>> START Raw data
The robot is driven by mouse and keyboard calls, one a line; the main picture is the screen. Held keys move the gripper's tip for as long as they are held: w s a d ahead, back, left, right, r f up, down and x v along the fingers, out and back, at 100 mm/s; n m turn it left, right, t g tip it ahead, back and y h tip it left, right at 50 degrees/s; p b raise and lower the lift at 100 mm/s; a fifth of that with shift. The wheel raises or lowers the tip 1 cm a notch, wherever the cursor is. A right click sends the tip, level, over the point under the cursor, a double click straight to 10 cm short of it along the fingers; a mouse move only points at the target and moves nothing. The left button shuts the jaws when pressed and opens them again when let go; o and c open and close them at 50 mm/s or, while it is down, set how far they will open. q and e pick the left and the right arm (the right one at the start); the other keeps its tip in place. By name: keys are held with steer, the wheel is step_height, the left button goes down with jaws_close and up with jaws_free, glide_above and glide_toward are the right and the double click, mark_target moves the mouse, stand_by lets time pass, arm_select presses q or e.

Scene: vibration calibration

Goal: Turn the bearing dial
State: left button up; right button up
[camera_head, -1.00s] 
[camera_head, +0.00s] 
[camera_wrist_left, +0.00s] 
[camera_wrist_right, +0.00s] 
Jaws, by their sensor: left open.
>> END Raw data
Exercise requirements: Output every line above without altering anything.

Response below:
The robot is driven by mouse and keyboard calls, one a line; the main picture is the screen. Held keys move the gripper's tip for as long as they are held: w s a d ahead, back, left, right, r f up, down and x v along the fingers, out and back, at 100 mm/s; n m turn it left, right, t g tip it ahead, back and y h tip it left, right at 50 degrees/s; p b raise and lower the lift at 100 mm/s; a fifth of that with shift. The wheel raises or lowers the tip 1 cm a notch, wherever the cursor is. A right click sends the tip, level, over the point under the cursor, a double click straight to 10 cm short of it along the fingers; a mouse move only points at the target and moves nothing. The left button shuts the jaws when pressed and opens them again when let go; o and c open and close them at 50 mm/s or, while it is down, set how far they will open. q and e pick the left and the right arm (the right one at the start); the other keeps its tip in place. By name: keys are held with steer, the wheel is step_height, the left button goes down with jaws_close and up with jaws_free, glide_above and glide_toward are the right and the double click, mark_target moves the mouse, stand_by lets time pass, arm_select presses q or e.

Scene: vibration calibration

Goal: Turn the bearing dial
State: left button up; right button up
[camera_head, -1.00s] 
[camera_head, +0.00s] 
[camera_wrist_left, +0.00s] 
[camera_wrist_right, +0.00s] 
Jaws, by their sensor: left open.

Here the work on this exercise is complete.